**Input records:**
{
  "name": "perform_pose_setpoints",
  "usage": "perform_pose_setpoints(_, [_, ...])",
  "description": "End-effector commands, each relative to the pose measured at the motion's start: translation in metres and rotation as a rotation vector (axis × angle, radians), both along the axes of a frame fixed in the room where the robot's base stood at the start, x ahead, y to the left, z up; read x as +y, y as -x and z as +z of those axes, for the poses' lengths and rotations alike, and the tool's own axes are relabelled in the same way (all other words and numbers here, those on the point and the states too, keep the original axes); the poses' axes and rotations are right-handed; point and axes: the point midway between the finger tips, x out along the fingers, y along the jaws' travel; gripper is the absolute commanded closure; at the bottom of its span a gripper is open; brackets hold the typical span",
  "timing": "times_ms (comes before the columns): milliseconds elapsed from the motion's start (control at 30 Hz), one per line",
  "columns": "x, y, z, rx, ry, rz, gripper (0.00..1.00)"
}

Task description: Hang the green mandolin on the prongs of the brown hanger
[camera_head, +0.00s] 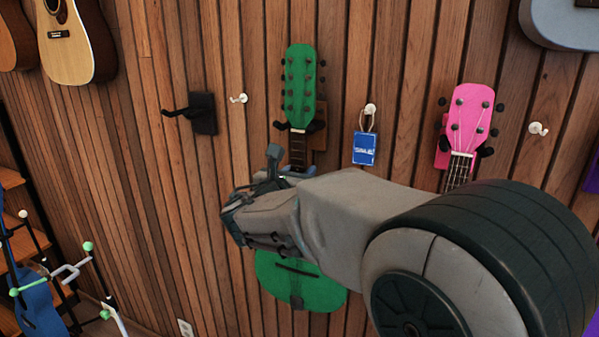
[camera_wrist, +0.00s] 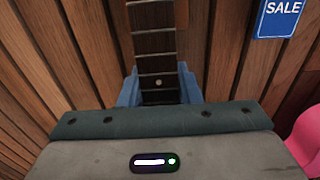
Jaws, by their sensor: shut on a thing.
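The green mandolin (camera_head: 300,85) is upright against the slatted wall in the head view, its green body (camera_head: 312,288) low behind my arm. The brown hanger (camera_head: 320,137) shows just right of its neck, with a dark prong on each side below the headstock. I cannot tell whether the headstock rests on the prongs. My gripper (camera_head: 298,171) is shut on the neck below the hanger. In the wrist view the fretted neck (camera_wrist: 156,45) stands between the blue fingertips of my gripper (camera_wrist: 159,90). My arm hides the middle of the mandolin.
A black hanger (camera_head: 203,112) and a white peg (camera_head: 238,98) are empty at left. A blue sale tag (camera_head: 365,148) hangs to the right. A pink instrument (camera_head: 470,120) hangs farther right, near another white peg (camera_head: 538,129). A stand (camera_head: 72,268) and blue guitar (camera_head: 36,308) are lower left.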

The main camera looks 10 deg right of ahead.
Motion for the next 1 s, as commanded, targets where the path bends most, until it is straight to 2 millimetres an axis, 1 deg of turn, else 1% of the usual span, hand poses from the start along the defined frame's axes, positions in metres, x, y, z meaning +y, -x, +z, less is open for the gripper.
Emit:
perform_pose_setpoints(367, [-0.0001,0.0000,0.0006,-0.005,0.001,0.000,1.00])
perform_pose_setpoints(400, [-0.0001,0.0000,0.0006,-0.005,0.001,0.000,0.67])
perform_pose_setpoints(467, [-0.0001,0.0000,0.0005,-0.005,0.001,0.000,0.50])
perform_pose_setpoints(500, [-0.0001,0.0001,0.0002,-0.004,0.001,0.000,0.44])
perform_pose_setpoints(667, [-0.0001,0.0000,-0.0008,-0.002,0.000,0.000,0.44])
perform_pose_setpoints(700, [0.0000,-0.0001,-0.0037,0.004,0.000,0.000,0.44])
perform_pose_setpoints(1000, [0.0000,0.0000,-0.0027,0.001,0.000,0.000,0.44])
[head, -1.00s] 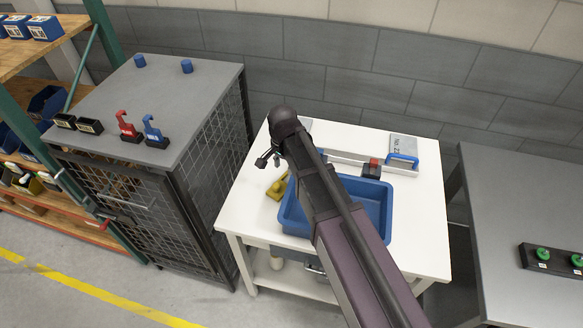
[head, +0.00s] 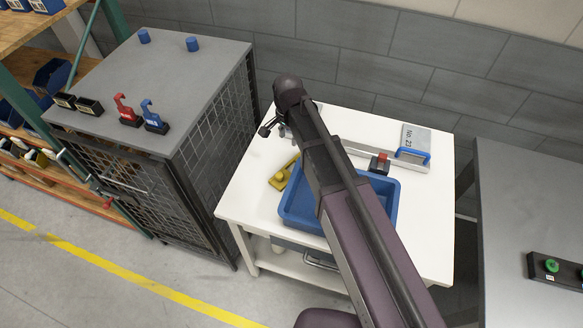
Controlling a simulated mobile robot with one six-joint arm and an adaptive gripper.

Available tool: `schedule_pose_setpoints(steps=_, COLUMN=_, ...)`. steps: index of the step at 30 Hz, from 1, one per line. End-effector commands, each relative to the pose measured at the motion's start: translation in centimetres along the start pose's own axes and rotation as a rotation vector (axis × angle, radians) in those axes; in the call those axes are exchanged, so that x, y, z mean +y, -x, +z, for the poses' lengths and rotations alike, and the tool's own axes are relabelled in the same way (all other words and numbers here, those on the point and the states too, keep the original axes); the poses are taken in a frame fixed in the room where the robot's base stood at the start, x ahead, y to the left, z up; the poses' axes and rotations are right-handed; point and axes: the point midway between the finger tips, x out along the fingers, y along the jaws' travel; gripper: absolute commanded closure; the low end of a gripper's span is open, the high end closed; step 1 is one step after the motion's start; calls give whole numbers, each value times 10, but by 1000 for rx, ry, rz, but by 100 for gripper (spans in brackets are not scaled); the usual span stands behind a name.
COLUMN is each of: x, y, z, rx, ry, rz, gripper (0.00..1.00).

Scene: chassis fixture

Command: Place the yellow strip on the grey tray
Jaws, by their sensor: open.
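A yellow piece (head: 284,177) lies on the white table, left of the blue bin. It looks like a flat part with a raised knob, and I cannot tell if it is the yellow strip. My gripper (head: 271,131) is open and empty, above the table's back left edge and apart from the yellow piece. No grey tray shows clearly. A grey plate marked "No. 23" (head: 415,137) with a blue handle stands at the table's back right. My arm crosses the table and hides part of its middle.
The blue bin (head: 297,211) sits on the white table (head: 428,225), partly behind my arm. A grey cabinet (head: 190,75) with hooks stands left. A grey table (head: 515,215) stands right.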

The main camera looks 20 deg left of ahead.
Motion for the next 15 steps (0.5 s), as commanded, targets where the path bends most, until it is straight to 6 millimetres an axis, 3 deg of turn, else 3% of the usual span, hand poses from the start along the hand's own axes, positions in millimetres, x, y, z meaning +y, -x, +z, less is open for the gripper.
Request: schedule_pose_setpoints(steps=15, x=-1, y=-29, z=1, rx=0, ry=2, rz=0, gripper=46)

**Work to complete:**
Across the records, how many lines contain "columns"? Only the number should be given.

**Solution to the problem:**
2